Academic freedom permits the wide expression of political beliefs. Sometimes, speech that opposes Israeli policies crosses the line into outright anti-Semitism. In February 2005 the Palestinian club of a New York-area college posted a sign showing the Star of David morphing into a swastika, and reading: "History Repeats: Look What Hitler Taught Some of His Victims."
Often hatred is obvious. A cartoon was published in an October 2007 edition of a Southwest campus newspaper that blatantly promoted the "cheap-Jew" stereotype. Editors of the paper later issued an apology, took the cartoon from the Web site and fired the cartoonist from the staff. During the same period, a sukkah was set on fire and destroyed at a Hillel at a California university.
Interpersonal problems expressed as anti-Semitism.
When individuals from different backgrounds meet on campus - whether from different regions of the country, economic backgrounds, or religions - friction may occur. That friction occasionally manifests itself as anti-Semitism.
After a weekend of traveling in 2004, a student at a New England-area state university returned to her dorm to find the walls of her room scrawled with swastikas and anti-Semitic slogans. The perpetrators were later identified as the student's roommate and the roommate's boyfriend.
Anti-Semitism Born of Ignorance
Students may say, write or do anti-Semitic things out of a lack of understanding of the Jewish community. Following the 2004 Palestine Solidarity Movement Conference at Duke University, an editor for Duke's campus newspaper, The Chronicle, authored an op-ed entitled "The Jews" where he accused Jews of exploiting the events of the Holocaust for political gain as well as accusing them of taking advantage of the privilege Jews have for being white, writing, "Jews can renounce their difference by taking off the yarmulke. Clearly, this is not a luxury enjoyed by all minority groups. To be Jewish is to have the right to move seamlessly between the majority and minority, without constraint." The author was fired from the newspaper staff.

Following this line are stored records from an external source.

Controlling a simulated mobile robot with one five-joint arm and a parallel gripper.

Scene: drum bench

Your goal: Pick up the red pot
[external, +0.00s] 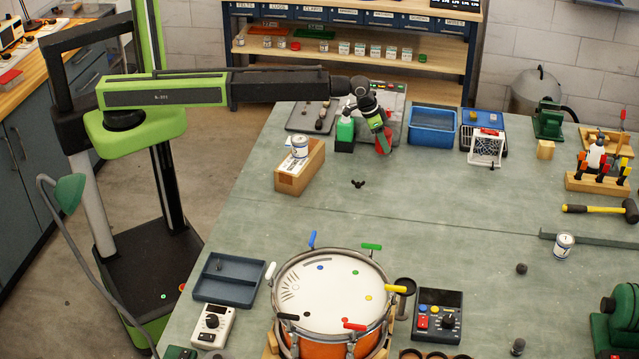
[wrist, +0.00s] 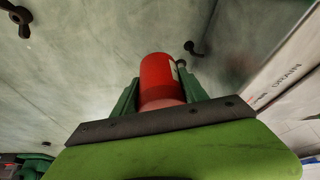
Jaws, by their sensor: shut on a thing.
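The red pot (wrist: 160,80) is a red cylinder with a pale label patch at its right edge in the wrist view. It sits between the two green fingers of my gripper (wrist: 160,95), which is shut on it. In the external view my gripper (external: 378,124) is at the back left of the bench, and a small red part of the pot (external: 384,141) shows at its lower end. The fingers hide much of the pot there. I cannot tell whether its base touches the bench.
A green bottle (external: 345,133) stands just left of my gripper. A cardboard box (external: 300,170) with a white can (external: 299,146) on it is nearer. A blue bin (external: 432,126) is to the right. A small black wing-shaped part (external: 358,184) lies in front. The middle bench is mostly clear.

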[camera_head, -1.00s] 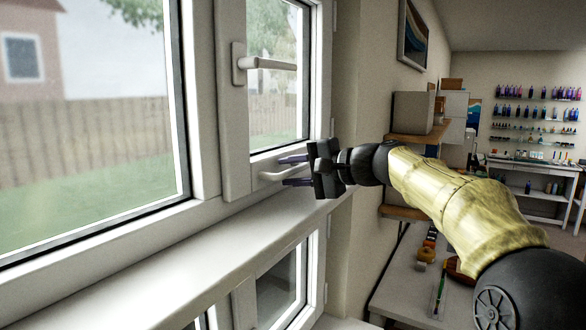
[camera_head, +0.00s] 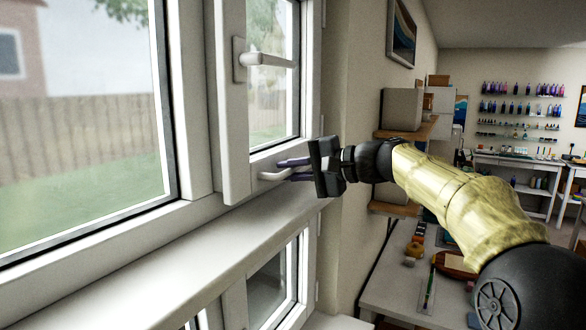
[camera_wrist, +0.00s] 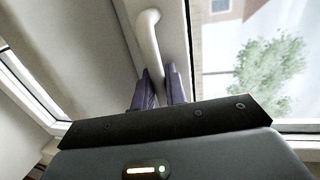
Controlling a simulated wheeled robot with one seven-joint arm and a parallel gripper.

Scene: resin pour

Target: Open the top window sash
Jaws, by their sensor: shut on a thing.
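The top window sash (camera_head: 234,120) is a white-framed pane in the head view's upper middle. Its lever handle (camera_head: 268,60) points sideways to the right. A white bar pull (camera_head: 268,176) is fixed low on the sash. My gripper (camera_head: 285,169) is shut on this pull, with its dark purple fingers on either side of it. In the wrist view the pull (camera_wrist: 148,42) runs down between the fingers (camera_wrist: 158,90), which hide its lower end. The sash's left edge looks slightly proud of the frame; I cannot tell how far it is open.
A white ledge (camera_head: 150,262) runs below the sash, with a lower window (camera_head: 268,290) under it. A large fixed pane (camera_head: 80,130) is on the left. Wall shelves with a box (camera_head: 402,108) and a worktable (camera_head: 400,280) stand to the right.

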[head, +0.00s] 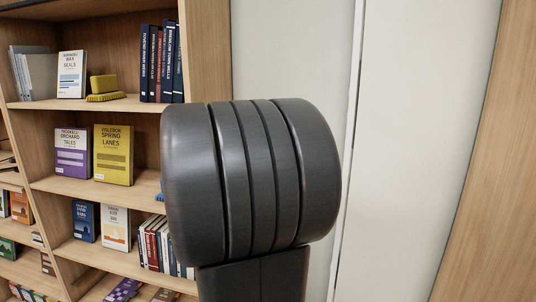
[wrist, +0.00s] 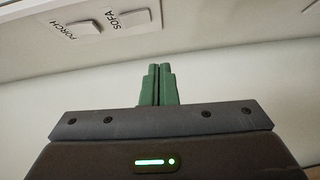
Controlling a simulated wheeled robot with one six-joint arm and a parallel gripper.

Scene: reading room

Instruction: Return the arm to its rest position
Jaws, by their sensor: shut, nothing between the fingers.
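My gripper (wrist: 158,84) shows in the wrist view with its green fingers together and nothing between them. It points toward a pale wall surface. In the head view a dark rounded link of my arm fills the middle, and my gripper is not seen there.
In the wrist view a light switch panel (wrist: 115,35) has switches labelled PORCH and SOFA. In the head view a wooden bookcase (head: 205,60) with several books stands at the left. A pale wall (head: 425,120) is behind my arm, and a wooden panel (head: 495,170) is at the right.

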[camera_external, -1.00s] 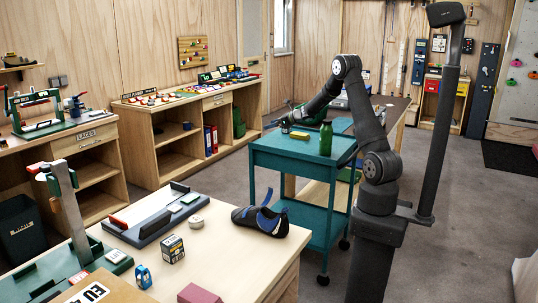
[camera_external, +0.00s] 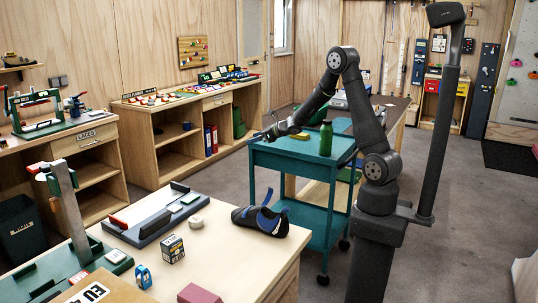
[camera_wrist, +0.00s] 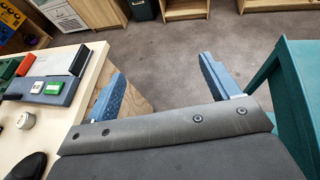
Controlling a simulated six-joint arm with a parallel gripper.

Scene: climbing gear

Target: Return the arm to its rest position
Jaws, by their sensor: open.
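My gripper (camera_external: 268,135) is at the left edge of the teal cart in the external view, at about the height of its top. In the wrist view my gripper (camera_wrist: 165,80) shows two blue fingers spread wide apart with only floor between them. It is open and holds nothing. My arm is bent at the elbow, with the forearm sloping down to the left over the teal cart (camera_external: 285,152).
A green bottle (camera_external: 326,139) stands on the cart top close to my forearm. The light workbench (camera_external: 215,255) at the front left bears a climbing shoe (camera_external: 260,220), a dark measuring tray (camera_external: 155,217) and small boxes. Grey floor (camera_wrist: 180,45) lies open below my gripper.

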"Anti-Semitism remains an unfortunate fact of life in the 21st century. All Jewish institutions are subject to the occasional anti-Semitic graffiti and Hillel is no exception," says Hillel President Wayne L. Firestone. "We are fortunate to have a professional staff that is sophisticated in its understanding of anti-Semitism. Our Hillel professionals can distinguish between political debate and anti-Semitism, between a random incident and a hate-crime."

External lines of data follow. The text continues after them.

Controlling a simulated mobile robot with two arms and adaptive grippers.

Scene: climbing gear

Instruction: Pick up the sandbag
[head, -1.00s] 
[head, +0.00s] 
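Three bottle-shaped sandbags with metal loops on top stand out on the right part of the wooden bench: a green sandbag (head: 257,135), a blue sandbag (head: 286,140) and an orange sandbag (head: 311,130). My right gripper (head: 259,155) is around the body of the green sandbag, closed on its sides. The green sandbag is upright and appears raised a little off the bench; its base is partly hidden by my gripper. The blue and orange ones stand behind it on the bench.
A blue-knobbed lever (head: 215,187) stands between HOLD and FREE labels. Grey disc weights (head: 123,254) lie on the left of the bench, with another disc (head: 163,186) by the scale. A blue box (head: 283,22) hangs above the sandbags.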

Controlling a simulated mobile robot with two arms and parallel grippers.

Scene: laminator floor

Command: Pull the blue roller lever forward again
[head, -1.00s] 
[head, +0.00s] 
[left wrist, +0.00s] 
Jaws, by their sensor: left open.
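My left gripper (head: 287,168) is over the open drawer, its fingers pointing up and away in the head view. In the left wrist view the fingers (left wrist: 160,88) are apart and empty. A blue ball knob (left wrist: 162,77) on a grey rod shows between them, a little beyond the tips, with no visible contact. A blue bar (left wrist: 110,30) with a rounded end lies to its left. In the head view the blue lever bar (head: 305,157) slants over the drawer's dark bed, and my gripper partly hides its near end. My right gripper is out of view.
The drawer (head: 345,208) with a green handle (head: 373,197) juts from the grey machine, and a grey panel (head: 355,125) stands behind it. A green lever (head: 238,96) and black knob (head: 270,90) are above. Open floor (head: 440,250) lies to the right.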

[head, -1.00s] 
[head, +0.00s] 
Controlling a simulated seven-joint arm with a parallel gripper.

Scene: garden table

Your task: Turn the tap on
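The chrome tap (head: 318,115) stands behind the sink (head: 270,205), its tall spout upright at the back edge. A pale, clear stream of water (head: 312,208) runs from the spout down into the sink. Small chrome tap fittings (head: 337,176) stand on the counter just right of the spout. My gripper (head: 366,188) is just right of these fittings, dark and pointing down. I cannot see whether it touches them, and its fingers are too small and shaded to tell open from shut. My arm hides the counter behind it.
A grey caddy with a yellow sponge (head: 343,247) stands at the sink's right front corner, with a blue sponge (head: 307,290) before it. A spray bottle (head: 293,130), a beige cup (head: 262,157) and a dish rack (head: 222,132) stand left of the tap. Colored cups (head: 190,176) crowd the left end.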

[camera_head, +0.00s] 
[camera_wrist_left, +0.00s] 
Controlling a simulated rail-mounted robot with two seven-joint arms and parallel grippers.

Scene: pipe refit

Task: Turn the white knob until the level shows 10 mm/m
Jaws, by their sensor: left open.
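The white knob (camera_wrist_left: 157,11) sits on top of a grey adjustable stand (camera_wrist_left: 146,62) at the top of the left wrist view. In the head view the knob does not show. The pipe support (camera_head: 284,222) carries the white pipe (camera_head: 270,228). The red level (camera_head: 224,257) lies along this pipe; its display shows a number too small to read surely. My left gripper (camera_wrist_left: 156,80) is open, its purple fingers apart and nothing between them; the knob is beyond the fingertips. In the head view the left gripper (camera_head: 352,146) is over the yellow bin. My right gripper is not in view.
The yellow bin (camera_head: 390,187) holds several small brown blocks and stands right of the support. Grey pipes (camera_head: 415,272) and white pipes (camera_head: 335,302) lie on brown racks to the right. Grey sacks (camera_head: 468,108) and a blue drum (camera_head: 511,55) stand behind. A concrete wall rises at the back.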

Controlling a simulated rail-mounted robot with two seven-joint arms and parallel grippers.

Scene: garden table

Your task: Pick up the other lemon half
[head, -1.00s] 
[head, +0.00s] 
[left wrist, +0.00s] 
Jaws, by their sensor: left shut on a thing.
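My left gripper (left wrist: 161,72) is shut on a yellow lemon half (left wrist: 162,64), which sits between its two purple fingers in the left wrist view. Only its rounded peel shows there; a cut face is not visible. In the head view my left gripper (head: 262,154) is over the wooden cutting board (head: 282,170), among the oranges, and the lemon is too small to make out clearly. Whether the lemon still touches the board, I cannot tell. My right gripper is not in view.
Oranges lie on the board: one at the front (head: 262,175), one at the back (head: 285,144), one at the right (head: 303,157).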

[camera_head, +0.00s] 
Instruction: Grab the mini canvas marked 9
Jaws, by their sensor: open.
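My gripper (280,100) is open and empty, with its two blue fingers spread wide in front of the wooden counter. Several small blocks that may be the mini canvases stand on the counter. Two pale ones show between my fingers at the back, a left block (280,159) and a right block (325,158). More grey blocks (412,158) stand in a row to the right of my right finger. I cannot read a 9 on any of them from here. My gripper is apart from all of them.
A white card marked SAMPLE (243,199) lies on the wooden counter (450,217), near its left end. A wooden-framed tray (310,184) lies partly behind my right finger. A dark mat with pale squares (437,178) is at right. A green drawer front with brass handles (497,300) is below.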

Firestone recalls an incident at at the University of British Columbia on the eve of Kristallnacht, the Nazis' infamous Night of the Broken Glass, when two boulders were thrown through the windows of the Hillel building. "There was no doubt in the mind of Vancouver Hillel Director Eyal Lichtmann that this was anti-Semitism. There was no attempt to rob the building. Eyal concluded that this was a direct act of vandalism reflecting 'shattered glass' and an act of intimidation against the Jewish students and the Jewish organization on campus."

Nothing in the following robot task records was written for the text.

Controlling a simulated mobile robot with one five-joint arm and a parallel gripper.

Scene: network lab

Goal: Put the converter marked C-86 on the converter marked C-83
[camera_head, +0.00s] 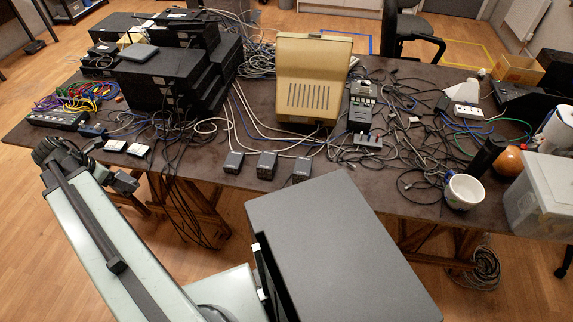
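Three small dark box-shaped converters stand in a row near the front edge of the table: a left one (233,162), a middle one (266,166) and a right one (302,169). They stand apart from each other, with pale cables running behind them. Their markings are too small to read, so I cannot tell which is C-83 or C-86. My arm (100,250) rises at the lower left, with its dark joint near the table's front left edge. I cannot make out my gripper's fingers in this view.
A beige device (313,80) stands behind the converters. Stacked black boxes (170,80) are to the left. Tangled cables (405,130), a white bowl (464,191) and a clear bin (541,198) lie to the right. Two small white-topped boxes (127,148) sit left. Some bare table shows near the front edge.

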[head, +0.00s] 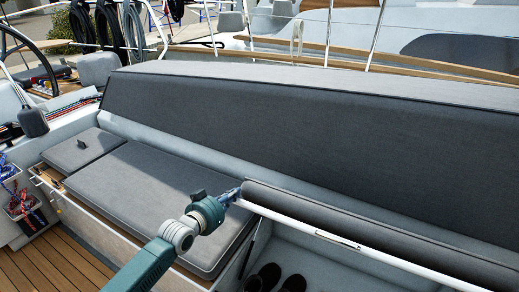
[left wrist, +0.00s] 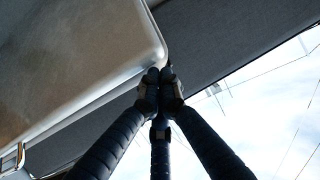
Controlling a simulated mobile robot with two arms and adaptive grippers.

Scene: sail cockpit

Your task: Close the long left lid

Lichtmann quickly convened a round-table discussion with students and all of the relevant campus and community stakeholders. The meeting focused on a show of support for Jewish students, what can be done in the future, and the appropriate actions of the university and student government in responding to these types of issues. His message was clear: The campus Jewish community will not lower its profile nor desist from its many programs in the face of violence.
"Eyal turned this sad incident into a teachable moment for Hillel students. Even at this late stage of human history, it's a lesson that still needs to be learned," Firestone said.
Whenever anti-Semitism occurs, it exacts a toll on individuals, on the campus Jewish community, and on the campus at large. Hillel works with its many partners on campus and in the community to address the personal pain and broader community-relations implications of these incidents. When these events rise to the level of crimes, local legal authorities may be called in. Until recently, however, no federal agency monitored anti-Semitic acts.
In 2004, the U.S. Department of Education's Office for Civil Rights (OCR) expanded its jurisdiction to include anti-Semitic acts due to the work of then-director Kenneth L. Marcus. Later, as staff director of the U.S. Civil Rights Commission, Marcus helped to create a Web site that enables college students to report and address incidents of anti-Semitism.
"This Web site demonstrates to the campus community that the U.S. government will not countenance discrimination against any group," says Marcus. "We are gratified that it has proven useful to some students on campus."
The USCCR Web site includes links to community organizations, such as Hillel and the ADL, that can help students and universities deal with the trauma of anti-Semitism. These groups follow a hierarchy of procedures to repair the campus.
- Make sure the victim of an attack is taken care of physically and psychologically.
- Work with the local police to secure the facility and locate the perpetrators.
- Work with the university and other partner agencies to address the community-relations aspect of the situation.
- Report the incident to the USCCR through their Public Campaign to End Campus Anti-Semitism Web site.